YOUR OBJECTIVE —
Identify and copy all lines of the material where the string "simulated" is found.

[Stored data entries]
_ _ _ _ _ _ _

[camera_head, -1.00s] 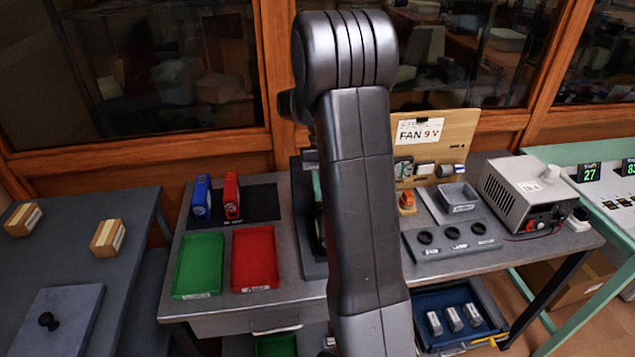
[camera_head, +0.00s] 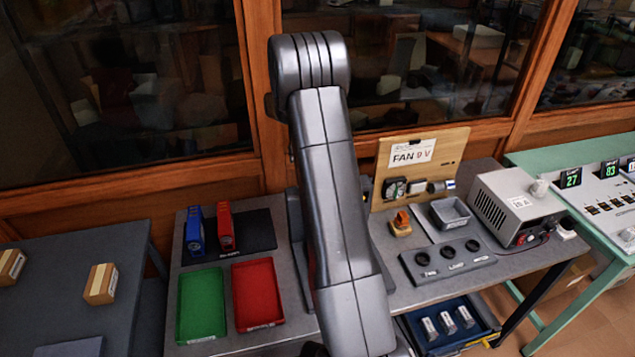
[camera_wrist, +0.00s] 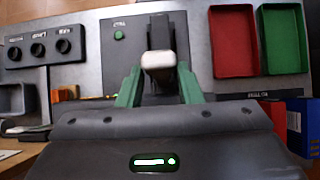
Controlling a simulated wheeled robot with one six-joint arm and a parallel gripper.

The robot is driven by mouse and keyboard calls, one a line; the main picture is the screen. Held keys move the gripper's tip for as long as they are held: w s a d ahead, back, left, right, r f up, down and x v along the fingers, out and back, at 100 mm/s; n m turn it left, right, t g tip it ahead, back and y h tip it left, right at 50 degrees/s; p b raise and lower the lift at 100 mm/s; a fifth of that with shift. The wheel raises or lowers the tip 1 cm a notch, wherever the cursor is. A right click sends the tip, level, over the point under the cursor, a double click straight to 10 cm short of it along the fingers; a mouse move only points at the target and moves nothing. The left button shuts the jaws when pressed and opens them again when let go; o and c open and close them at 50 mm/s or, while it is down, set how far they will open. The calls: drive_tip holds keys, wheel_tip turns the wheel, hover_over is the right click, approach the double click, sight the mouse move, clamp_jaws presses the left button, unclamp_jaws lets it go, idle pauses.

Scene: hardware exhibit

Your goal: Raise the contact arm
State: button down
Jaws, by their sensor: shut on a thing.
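In the wrist view, a dark upright piece with a pale block at its near end, which looks like the contact arm (camera_wrist: 160,34), stands on a grey plate (camera_wrist: 105,57). My gripper (camera_wrist: 158,80) has two green fingers on either side of the pale end and is shut on it. The exact contact points are hard to see, and so is how far the contact arm is tilted. In the head view my own arm covers the gripper and the contact arm.
A green tray (camera_head: 200,305) and a red tray (camera_head: 257,292) lie left of my arm, with blue (camera_head: 194,232) and red (camera_head: 226,227) devices behind. A socket panel (camera_head: 448,260), FAN board (camera_head: 420,165) and power supply (camera_head: 520,208) stand to the right.

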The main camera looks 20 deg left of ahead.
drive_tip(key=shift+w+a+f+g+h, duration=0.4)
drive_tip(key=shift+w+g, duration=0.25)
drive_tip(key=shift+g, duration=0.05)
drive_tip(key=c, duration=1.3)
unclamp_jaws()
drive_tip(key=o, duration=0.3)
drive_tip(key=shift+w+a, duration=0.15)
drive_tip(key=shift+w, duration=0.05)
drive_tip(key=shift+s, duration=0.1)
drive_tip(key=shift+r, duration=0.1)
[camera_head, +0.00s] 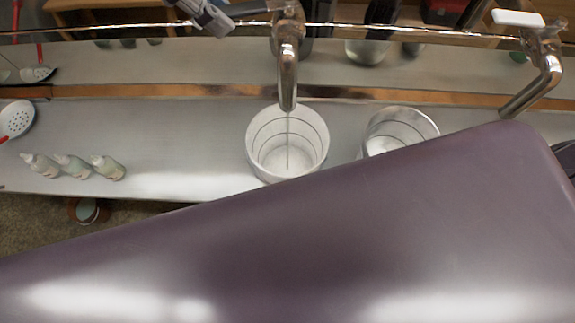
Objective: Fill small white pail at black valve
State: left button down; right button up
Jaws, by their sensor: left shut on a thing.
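A small white pail (262,135) stands upright on the metal shelf under the middle spout (287,75). The spout mouth is over the pail, and a thin stream seems to run from it down into the pail. How full the pail is, I cannot tell. The black valve handle (248,8) sits at the top of that spout, at the upper picture edge. My left gripper (218,20) is shut at the left end of this handle; its arm is mostly cut off by the top edge. My right gripper is not in view.
A second pail (428,122) stands to the right, partly hidden. Farther right is a spout (535,85) with a white handle (518,18). Several small bottles (72,165) and a perforated skimmer (16,119) are at left. The lower view is blocked up close.

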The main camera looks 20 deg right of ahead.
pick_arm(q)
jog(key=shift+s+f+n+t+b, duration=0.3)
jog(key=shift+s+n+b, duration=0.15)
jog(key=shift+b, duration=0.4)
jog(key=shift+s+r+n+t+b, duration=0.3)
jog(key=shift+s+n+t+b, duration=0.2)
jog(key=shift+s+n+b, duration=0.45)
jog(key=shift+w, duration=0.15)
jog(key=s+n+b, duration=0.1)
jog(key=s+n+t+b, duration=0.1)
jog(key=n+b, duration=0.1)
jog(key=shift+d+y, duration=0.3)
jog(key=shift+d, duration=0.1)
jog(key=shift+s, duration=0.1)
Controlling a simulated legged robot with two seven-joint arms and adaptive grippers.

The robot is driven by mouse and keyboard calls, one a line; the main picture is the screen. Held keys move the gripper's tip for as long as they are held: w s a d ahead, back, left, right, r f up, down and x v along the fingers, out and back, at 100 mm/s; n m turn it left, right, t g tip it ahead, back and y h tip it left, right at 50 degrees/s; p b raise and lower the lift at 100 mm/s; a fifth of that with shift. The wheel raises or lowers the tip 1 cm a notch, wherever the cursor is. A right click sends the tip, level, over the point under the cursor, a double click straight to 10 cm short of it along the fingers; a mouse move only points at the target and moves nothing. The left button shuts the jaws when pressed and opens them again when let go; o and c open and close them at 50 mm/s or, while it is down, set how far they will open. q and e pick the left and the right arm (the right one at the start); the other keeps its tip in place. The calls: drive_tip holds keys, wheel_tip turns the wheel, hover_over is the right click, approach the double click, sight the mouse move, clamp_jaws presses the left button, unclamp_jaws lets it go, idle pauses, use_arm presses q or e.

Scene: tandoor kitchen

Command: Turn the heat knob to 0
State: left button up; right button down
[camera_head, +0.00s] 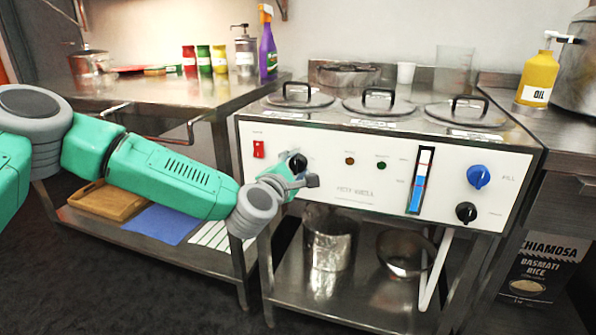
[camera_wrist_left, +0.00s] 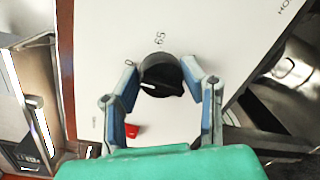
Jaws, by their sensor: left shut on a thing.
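The black heat knob (camera_head: 297,164) sits at the left of the white front panel (camera_head: 340,205) of the hot well. In the left wrist view the knob (camera_wrist_left: 160,77) has a white pointer line, with the marks "0" and "65" printed near it. The pointer is turned toward the left side, below the "0". My left gripper (camera_head: 303,181) is at the panel, its fingers on both sides of the knob. In the left wrist view the left gripper (camera_wrist_left: 163,80) is shut on the knob. My right gripper is not in view.
A red switch (camera_head: 259,149) is left of the knob. A blue knob (camera_head: 478,176) and another black knob (camera_head: 466,212) are on the panel's right. Lidded pots (camera_head: 380,103) are on top. A steel table (camera_head: 160,95) with bottles stands to the left.

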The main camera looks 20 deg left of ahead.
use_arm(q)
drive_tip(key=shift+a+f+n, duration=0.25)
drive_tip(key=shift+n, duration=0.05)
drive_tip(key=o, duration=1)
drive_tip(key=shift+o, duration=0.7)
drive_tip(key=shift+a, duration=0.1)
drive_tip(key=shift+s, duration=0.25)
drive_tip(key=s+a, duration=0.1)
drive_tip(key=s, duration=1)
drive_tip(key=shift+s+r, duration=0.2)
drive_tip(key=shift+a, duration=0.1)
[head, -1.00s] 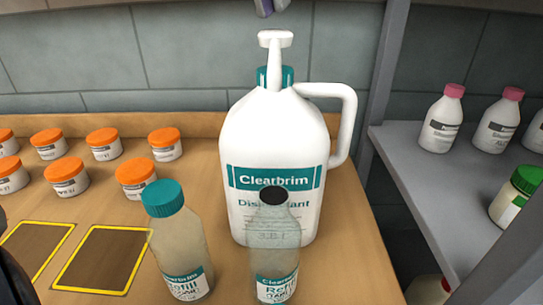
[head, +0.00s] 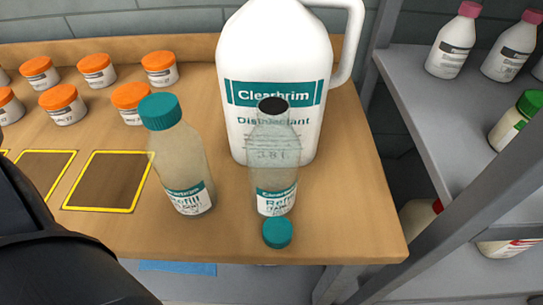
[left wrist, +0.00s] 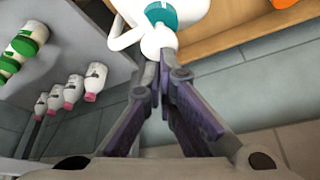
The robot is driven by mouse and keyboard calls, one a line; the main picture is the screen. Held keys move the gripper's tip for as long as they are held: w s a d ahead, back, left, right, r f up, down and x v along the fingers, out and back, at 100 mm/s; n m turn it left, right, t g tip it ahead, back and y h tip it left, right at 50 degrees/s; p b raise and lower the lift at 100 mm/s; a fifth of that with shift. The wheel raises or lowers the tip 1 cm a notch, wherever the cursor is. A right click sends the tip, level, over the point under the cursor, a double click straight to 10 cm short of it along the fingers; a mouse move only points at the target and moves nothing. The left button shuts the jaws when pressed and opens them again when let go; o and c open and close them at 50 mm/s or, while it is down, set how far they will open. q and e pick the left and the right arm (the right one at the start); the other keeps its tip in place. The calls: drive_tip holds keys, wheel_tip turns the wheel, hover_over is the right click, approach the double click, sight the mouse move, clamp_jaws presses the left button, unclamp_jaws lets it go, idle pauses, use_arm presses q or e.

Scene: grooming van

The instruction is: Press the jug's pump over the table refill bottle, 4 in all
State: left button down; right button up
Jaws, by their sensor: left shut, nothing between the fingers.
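The white Clearbrim jug (head: 275,55) stands on the wooden table; its top is cut off in the head view. The left wrist view shows its teal collar (left wrist: 162,14) and white pump head (left wrist: 153,43). An open clear refill bottle (head: 275,150) stands upright in front of the jug, its dark mouth uncovered. A second refill bottle (head: 182,160) with a teal cap stands to its left. The small print on both labels is hard to read. My left gripper (left wrist: 162,58) is shut and empty, its tips at the pump head; contact is unclear. My right gripper is not in view.
A loose teal cap (head: 277,233) lies near the table's front edge. Several orange-lidded jars (head: 96,70) stand at the left, behind yellow-edged squares (head: 108,182). A grey shelf (head: 425,105) with bottles is on the right. The table right of the open bottle is clear.

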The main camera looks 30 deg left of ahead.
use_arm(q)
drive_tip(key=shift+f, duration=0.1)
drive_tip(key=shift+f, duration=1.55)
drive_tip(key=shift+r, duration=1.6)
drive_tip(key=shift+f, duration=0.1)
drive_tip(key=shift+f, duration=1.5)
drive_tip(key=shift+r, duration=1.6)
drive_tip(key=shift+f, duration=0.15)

_ _ _ _ _ _ _

RESULT FOR THIS EXERCISE —
Controlling a simulated wheeled robot with one six-joint arm and a parallel gripper.
Controlling a simulated legged robot with two seven-joint arms and adaptive grippers.

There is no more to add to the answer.